**Goal of the exercise**: Take the material below and retype it in full; pictures are left out.

— start —

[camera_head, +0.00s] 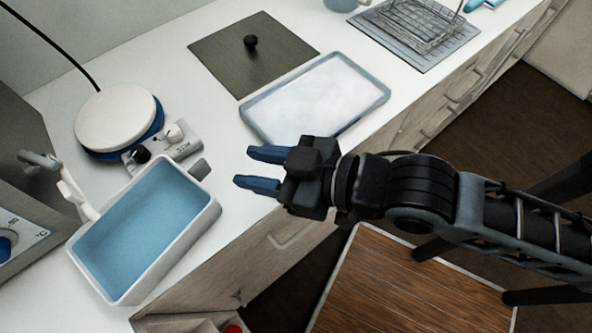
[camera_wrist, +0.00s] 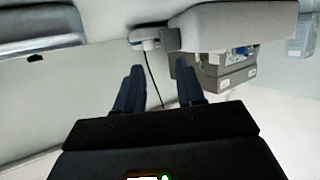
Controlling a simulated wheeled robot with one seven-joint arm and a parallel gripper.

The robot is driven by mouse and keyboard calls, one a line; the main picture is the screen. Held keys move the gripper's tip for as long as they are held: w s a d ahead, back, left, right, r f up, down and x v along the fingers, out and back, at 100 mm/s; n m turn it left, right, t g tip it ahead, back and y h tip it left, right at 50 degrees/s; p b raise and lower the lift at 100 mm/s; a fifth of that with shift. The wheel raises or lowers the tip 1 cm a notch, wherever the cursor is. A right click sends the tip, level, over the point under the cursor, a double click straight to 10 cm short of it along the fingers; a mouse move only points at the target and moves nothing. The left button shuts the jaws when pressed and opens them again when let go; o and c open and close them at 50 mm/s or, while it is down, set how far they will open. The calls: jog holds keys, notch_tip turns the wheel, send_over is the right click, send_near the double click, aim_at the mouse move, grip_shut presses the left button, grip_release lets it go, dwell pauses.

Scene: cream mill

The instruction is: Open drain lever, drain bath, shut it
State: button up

— end —

**Written reply**:
[camera_head, +0.00s] 
[camera_wrist, +0.00s] 
Controlling a simulated wheeled robot with one seven-joint arm and a parallel gripper.

The robot is driven by mouse and keyboard calls, one a line; the main picture is the screen. Held keys move the gripper's tip for as long as they are held: w s a d ahead, back, left, right, r f up, down and x v along the fingers, out and back, at 100 mm/s; n m turn it left, right, t g tip it ahead, back and y h tip it left, right at 50 degrees/s; p b raise and lower the lift at 100 mm/s; a fifth of that with shift. The wheel raises or lowers the tip 1 cm a notch, wherever the cursor is. A right click sends the tip, level, over the point under the cursor, a double click straight to 10 cm short of it along the fingers; a mouse move only points at the target and moves nothing. The left button shuts the jaws when pressed and opens them again when let go; o and c open and close them at 50 mm/s or, while it is down, set how far they will open. The calls: jog holds keys, notch_tip turns the wheel, send_over is the right click, send_near the double click, aim_at the mouse move, grip_shut presses the left button, grip_release lets it go, dwell pauses.

Scene: cream mill

The instruction is: Open drain lever, drain bath, shut it
State: button up

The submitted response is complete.